▶ _Challenge_: Locate, in the data below, the line that contains "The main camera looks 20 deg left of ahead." and the line that contains "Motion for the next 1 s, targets"; reproduce exactly those two lines and every line between them, nothing more.

════════════════════

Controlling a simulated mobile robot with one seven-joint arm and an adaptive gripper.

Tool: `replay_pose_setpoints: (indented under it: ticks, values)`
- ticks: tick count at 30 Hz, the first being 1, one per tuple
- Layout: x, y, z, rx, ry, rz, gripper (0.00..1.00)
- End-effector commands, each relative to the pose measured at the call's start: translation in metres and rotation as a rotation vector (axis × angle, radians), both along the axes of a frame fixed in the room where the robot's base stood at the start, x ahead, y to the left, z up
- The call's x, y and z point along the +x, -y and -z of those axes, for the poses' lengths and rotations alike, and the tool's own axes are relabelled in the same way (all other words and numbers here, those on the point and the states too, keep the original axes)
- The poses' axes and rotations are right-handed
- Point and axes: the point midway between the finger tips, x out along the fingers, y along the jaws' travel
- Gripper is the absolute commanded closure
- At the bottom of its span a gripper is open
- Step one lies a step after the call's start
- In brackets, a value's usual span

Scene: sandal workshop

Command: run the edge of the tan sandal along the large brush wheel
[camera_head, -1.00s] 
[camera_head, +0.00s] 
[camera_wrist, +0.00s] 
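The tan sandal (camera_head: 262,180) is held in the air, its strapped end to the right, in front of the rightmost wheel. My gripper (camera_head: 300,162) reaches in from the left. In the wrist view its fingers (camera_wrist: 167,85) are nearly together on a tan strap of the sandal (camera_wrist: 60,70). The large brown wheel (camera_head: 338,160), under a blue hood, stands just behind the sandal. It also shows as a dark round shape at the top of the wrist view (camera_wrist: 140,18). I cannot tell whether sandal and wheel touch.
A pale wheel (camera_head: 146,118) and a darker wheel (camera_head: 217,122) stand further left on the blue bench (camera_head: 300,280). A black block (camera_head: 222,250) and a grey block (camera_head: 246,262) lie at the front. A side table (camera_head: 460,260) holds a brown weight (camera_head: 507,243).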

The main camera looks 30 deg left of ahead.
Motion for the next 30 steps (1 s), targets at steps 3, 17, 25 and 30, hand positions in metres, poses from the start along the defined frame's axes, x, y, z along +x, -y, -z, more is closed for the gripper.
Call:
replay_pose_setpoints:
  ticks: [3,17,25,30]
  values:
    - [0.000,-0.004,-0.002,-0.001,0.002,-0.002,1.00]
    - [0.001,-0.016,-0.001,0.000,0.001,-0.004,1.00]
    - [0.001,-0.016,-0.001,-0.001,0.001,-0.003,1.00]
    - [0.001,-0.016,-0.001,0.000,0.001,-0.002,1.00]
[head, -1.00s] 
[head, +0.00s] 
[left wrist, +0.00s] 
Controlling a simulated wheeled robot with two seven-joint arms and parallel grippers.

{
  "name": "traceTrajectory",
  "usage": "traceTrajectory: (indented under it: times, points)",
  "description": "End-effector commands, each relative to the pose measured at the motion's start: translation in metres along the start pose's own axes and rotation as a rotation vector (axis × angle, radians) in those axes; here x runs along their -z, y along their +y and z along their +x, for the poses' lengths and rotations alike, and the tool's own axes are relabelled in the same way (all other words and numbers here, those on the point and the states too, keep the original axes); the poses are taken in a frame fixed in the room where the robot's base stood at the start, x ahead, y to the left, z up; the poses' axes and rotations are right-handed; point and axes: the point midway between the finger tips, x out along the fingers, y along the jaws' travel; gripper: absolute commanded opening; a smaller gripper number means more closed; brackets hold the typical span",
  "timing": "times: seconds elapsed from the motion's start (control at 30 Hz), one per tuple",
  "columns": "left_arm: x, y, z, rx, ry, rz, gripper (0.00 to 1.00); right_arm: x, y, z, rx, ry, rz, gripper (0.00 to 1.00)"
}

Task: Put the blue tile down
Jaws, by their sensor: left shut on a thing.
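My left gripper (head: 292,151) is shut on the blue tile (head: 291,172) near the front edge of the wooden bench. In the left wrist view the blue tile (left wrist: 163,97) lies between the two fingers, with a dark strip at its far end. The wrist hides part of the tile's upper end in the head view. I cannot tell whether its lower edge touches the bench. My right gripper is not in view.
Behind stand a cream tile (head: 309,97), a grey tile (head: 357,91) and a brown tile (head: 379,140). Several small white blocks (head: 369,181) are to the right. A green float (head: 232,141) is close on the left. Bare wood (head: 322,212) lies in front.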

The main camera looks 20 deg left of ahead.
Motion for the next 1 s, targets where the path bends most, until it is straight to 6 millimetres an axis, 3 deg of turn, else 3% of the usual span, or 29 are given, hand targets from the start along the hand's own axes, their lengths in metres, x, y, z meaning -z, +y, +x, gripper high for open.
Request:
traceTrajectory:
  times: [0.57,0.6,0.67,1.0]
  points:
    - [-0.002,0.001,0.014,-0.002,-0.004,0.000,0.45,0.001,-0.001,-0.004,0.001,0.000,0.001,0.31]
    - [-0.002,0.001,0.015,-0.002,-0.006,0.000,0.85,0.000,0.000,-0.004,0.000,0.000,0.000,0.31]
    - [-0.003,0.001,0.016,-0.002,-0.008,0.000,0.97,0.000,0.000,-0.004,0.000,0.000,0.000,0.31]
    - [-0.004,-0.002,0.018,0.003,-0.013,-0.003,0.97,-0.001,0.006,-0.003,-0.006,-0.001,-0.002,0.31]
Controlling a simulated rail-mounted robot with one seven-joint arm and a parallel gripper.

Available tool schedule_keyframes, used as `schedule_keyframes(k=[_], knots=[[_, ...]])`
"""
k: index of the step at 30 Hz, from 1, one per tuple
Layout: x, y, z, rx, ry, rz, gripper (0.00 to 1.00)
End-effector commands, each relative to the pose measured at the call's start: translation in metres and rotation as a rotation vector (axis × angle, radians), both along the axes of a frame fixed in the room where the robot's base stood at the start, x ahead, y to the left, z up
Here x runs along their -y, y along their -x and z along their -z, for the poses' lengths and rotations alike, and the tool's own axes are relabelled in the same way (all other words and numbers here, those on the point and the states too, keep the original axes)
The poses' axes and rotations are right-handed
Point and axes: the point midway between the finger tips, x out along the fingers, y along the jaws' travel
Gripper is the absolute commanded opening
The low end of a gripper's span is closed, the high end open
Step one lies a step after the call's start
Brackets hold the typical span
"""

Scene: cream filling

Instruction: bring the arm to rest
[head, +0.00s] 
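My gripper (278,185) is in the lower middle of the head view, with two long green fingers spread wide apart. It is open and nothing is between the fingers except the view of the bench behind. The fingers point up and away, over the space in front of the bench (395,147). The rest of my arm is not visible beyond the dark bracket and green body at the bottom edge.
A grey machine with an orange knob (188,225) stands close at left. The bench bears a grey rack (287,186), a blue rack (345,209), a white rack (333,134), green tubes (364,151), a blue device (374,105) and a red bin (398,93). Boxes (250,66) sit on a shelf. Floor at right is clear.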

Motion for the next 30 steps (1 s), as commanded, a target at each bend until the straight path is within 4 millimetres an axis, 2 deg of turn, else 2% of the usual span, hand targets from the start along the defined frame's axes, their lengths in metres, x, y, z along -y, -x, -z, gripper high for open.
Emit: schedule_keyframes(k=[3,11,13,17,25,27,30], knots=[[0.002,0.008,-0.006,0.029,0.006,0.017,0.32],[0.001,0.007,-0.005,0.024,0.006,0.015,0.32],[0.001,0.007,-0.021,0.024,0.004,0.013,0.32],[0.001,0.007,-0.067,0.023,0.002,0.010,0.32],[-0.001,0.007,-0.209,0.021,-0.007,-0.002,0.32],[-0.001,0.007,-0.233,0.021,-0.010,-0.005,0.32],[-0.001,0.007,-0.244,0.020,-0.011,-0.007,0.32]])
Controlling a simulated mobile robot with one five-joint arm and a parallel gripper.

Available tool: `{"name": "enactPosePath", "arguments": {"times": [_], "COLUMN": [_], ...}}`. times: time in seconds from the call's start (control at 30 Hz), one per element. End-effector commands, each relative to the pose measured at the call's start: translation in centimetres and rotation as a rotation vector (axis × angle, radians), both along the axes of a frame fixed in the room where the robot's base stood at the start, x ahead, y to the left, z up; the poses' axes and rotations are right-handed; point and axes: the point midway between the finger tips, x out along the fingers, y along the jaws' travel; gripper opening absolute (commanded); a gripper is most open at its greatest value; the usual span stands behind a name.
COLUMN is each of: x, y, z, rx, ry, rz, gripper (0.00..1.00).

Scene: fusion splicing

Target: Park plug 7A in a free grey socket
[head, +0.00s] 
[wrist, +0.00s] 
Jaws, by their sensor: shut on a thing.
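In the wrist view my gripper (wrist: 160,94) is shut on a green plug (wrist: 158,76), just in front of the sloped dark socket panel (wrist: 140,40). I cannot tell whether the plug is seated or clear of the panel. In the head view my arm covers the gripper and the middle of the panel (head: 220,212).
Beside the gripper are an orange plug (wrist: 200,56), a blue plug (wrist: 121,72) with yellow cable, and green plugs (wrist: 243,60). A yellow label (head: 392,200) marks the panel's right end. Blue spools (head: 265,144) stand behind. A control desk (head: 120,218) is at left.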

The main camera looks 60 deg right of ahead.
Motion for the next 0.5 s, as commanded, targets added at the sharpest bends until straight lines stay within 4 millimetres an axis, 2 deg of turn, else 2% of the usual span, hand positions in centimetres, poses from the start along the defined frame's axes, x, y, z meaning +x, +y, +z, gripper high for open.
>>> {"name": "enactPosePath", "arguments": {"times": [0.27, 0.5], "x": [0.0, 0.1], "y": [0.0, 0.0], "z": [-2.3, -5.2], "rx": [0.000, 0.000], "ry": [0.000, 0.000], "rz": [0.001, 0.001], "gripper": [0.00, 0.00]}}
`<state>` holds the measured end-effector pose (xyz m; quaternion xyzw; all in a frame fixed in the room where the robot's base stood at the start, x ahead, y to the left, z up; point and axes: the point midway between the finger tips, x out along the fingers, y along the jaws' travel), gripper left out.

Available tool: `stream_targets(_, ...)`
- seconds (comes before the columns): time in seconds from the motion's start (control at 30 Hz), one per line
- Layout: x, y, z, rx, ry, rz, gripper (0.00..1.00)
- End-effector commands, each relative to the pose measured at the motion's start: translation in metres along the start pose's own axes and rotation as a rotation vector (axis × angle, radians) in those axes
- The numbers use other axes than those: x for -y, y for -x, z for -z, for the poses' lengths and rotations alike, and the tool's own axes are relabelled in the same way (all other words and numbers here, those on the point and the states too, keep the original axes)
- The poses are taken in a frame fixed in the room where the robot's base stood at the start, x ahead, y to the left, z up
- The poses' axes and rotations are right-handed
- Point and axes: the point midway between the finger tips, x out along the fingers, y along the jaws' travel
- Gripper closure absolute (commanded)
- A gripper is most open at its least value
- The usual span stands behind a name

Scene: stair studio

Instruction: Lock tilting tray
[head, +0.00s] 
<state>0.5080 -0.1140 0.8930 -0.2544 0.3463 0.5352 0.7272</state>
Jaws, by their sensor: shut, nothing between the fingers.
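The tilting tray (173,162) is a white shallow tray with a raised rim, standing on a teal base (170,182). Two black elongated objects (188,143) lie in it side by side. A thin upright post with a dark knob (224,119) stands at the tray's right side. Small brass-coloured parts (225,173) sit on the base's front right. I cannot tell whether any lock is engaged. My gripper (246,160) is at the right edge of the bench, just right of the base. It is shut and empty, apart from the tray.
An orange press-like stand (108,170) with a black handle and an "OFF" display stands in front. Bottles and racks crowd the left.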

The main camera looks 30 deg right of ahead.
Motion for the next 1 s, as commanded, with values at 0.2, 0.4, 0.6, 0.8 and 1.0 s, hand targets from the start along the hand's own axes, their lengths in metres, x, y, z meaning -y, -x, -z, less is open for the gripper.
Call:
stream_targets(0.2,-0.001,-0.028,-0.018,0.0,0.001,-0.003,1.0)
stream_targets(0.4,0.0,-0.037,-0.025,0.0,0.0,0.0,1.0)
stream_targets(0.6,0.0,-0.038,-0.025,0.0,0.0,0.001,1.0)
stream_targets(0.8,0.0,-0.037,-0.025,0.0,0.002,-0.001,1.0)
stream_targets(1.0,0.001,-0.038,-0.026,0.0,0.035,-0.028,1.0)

════════════════════

▶ _Full response_:
The main camera looks 20 deg left of ahead.
Motion for the next 1 s, targets where the path bends most, until it is straight to 6 millimetres an axis, 3 deg of turn, else 3% of the usual span, or 29 are given, hand targets from the start along the hand's own axes, their lengths in metres, x, y, z meaning -z, +y, +x, gripper high for open.

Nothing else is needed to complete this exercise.